» **Description of the task**:
Extract the complete data exactly as given.

» **Given data**:

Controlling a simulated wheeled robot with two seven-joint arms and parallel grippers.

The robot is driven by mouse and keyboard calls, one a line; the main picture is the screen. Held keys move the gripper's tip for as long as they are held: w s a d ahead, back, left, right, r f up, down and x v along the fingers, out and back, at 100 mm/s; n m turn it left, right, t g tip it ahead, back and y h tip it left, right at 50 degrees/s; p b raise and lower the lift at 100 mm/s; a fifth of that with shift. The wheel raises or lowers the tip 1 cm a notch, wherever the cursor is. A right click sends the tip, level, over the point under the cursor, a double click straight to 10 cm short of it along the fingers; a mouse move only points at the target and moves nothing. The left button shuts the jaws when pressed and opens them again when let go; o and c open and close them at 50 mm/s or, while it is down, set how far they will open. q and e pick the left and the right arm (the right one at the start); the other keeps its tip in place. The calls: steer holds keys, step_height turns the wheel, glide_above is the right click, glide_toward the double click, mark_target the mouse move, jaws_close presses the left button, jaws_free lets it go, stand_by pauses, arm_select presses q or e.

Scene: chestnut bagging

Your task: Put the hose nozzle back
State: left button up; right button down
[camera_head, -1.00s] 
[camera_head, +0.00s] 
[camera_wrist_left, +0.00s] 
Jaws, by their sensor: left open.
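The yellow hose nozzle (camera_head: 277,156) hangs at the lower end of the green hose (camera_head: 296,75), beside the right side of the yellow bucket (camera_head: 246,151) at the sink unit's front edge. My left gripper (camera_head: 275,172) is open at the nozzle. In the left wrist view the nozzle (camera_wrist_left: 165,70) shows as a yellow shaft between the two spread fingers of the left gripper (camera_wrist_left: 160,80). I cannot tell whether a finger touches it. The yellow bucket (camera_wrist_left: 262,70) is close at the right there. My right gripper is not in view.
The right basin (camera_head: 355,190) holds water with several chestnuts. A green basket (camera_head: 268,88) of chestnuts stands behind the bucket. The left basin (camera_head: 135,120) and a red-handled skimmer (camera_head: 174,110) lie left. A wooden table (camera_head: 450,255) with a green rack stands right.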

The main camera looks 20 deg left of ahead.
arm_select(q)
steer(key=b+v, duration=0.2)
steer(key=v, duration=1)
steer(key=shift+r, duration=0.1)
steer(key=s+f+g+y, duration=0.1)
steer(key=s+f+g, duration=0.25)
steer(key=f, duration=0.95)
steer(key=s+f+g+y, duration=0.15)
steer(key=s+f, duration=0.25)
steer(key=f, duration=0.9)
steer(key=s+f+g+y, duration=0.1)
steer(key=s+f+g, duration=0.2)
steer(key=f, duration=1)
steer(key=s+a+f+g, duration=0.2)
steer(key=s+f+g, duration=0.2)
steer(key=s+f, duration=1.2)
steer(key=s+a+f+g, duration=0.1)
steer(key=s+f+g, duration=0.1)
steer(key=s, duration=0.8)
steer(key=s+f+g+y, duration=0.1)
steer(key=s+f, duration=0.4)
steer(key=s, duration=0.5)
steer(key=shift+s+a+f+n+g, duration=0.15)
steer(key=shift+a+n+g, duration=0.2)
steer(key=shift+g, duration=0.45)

» **Exercise solution**:
Controlling a simulated wheeled robot with two seven-joint arms and parallel grippers.

The robot is driven by mouse and keyboard calls, one a line; the main picture is the screen. Held keys move the gripper's tip for as long as they are held: w s a d ahead, back, left, right, r f up, down and x v along the fingers, out and back, at 100 mm/s; n m turn it left, right, t g tip it ahead, back and y h tip it left, right at 50 degrees/s; p b raise and lower the lift at 100 mm/s; a fifth of that with shift. The wheel raises or lowers the tip 1 cm a notch, wherever the cursor is. A right click sends the tip, level, over the point under the cursor, a double click straight to 10 cm short of it along the fingers; a mouse move only points at the target and moves nothing. The left button shuts the jaws when pressed and opens them again when let go; o and c open and close them at 50 mm/s or, while it is down, set how far they will open. q and e pick the left and the right arm (the right one at the start); the other keeps its tip in place. The calls: steer holds keys, step_height turns the wheel, glide_above is the right click, glide_toward the double click, mark_target the mouse move, jaws_close presses the left button, jaws_free lets it go, stand_by pauses, arm_select presses q or e.

Scene: chestnut bagging

Your task: Put the hose nozzle back
State: left button up; right button down
[camera_head, -1.00s] 
[camera_head, +0.00s] 
[camera_wrist_left, +0.00s] 
Jaws, by their sensor: left open.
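The yellow hose nozzle (camera_head: 277,156) hangs at the lower end of the green hose (camera_head: 296,75), beside the right side of the yellow bucket (camera_head: 246,151) at the sink unit's front edge. My left gripper (camera_head: 275,172) is open at the nozzle. In the left wrist view the nozzle (camera_wrist_left: 165,70) shows as a yellow shaft between the two spread fingers of the left gripper (camera_wrist_left: 160,80). I cannot tell whether a finger touches it. The yellow bucket (camera_wrist_left: 262,70) is close at the right there. My right gripper is not in view.
The right basin (camera_head: 355,190) holds water with several chestnuts. A green basket (camera_head: 268,88) of chestnuts stands behind the bucket. The left basin (camera_head: 135,120) and a red-handled skimmer (camera_head: 174,110) lie left. A wooden table (camera_head: 450,255) with a green rack stands right.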

The main camera looks 20 deg left of ahead.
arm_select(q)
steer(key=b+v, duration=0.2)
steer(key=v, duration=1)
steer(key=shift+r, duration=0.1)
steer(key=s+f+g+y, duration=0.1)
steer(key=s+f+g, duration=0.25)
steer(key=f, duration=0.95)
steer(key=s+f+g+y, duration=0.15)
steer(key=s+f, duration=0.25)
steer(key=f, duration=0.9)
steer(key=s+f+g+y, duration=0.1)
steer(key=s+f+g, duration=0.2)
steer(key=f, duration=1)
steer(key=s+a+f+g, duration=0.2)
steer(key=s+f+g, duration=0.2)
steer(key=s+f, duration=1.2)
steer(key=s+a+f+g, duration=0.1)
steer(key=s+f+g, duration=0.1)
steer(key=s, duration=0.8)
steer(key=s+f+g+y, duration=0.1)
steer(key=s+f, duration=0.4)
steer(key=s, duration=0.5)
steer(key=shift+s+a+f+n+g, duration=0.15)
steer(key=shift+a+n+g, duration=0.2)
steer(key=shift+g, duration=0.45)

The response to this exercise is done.